EXERCISE REQUIREMENTS: Copy nothing but the lines below running from the line containing "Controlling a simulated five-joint" through the line containing "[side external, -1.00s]", both end lines included.

>> BEGIN SUPPLIED DATA

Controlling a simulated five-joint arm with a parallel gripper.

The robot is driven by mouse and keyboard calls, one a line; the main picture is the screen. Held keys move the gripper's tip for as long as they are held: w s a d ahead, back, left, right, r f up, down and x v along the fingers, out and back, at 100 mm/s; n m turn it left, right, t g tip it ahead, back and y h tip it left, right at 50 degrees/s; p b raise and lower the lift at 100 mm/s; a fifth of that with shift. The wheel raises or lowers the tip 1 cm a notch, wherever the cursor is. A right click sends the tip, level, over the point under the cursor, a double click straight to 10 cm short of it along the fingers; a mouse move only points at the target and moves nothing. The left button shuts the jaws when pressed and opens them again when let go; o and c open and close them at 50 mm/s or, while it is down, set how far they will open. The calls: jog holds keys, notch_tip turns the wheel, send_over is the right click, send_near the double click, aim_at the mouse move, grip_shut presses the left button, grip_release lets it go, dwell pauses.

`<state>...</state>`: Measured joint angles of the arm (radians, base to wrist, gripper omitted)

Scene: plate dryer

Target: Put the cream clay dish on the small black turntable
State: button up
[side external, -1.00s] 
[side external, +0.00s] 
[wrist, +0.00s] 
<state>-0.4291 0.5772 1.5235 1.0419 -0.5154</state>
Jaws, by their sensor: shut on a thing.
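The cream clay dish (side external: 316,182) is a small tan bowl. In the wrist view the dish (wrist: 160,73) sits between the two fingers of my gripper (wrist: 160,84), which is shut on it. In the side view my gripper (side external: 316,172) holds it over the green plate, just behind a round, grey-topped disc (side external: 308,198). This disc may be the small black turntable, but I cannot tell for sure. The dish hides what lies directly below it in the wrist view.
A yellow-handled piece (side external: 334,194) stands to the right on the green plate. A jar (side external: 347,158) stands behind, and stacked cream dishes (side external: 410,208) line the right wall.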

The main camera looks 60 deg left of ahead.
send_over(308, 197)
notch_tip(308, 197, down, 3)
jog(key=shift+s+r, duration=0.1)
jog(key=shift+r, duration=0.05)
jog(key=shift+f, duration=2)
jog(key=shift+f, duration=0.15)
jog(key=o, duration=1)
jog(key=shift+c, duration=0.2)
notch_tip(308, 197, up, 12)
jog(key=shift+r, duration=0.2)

>> END SUPPLIED DATA
>> BEGIN SUPPLIED DATA

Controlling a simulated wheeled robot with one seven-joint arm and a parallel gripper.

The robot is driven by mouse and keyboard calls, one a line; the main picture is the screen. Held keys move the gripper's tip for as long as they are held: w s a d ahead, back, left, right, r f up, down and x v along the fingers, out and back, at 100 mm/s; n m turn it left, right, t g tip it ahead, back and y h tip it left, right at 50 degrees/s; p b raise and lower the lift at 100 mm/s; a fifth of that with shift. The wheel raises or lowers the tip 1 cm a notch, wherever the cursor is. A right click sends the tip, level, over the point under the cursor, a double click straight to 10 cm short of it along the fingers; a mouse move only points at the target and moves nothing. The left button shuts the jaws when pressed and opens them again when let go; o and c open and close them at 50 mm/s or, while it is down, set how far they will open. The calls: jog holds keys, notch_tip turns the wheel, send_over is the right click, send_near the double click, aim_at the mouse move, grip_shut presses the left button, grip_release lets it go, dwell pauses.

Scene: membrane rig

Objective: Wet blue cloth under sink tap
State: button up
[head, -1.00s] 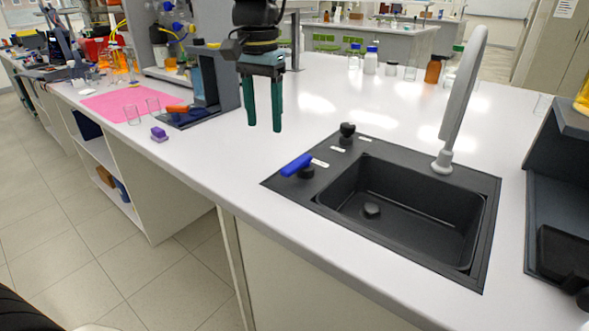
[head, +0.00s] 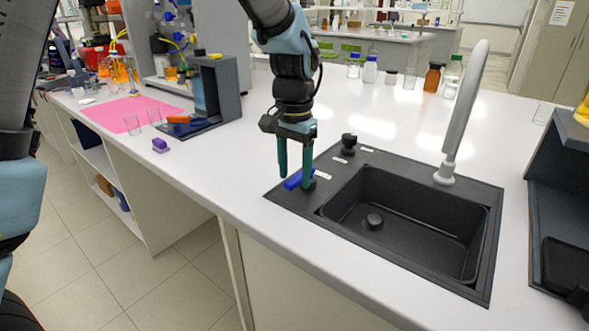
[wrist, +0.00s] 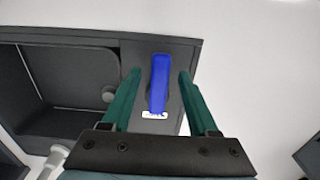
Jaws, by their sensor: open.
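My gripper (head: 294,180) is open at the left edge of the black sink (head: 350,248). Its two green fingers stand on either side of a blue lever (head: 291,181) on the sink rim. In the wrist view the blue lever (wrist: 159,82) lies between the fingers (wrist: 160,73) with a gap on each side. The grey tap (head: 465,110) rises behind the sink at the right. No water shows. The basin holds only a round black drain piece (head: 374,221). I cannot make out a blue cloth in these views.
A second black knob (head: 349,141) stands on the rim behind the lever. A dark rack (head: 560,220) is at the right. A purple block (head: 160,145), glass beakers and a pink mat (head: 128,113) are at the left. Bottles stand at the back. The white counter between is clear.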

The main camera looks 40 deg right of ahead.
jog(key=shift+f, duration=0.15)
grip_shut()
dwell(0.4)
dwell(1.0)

>> END SUPPLIED DATA

WORKED SOLUTION:
Controlling a simulated five-joint arm with a parallel gripper.

The robot is driven by mouse and keyboard calls, one a line; the main picture is the screen. Held keys move the gripper's tip for as long as they are held: w s a d ahead, back, left, right, r f up, down and x v along the fingers, out and back, at 100 mm/s; n m turn it left, right, t g tip it ahead, back and y h tip it left, right at 50 degrees/s; p b raise and lower the lift at 100 mm/s; a fifth of that with shift. The wheel raises or lowers the tip 1 cm a notch, wherever the cursor is. A right click sends the tip, level, over the point under the cursor, a double click straight to 10 cm short of it along the fingers; a mouse move only points at the target and moves nothing. The left button shuts the jaws when pressed and opens them again when let go; o and c open and close them at 50 mm/s or, while it is down, set how far they will open. The calls: jog holds keys, notch_tip turns the wheel, send_over is the right click, send_near the double click, aim_at the mouse move, grip_shut presses the left button, grip_release lets it go, dwell pauses.

`<state>...</state>`: Measured joint angles of the arm (radians, base to wrist, gripper omitted)

Scene: plate dryer

Target: Put the cream clay dish on the small black turntable
State: button up
[side external, -1.00s] 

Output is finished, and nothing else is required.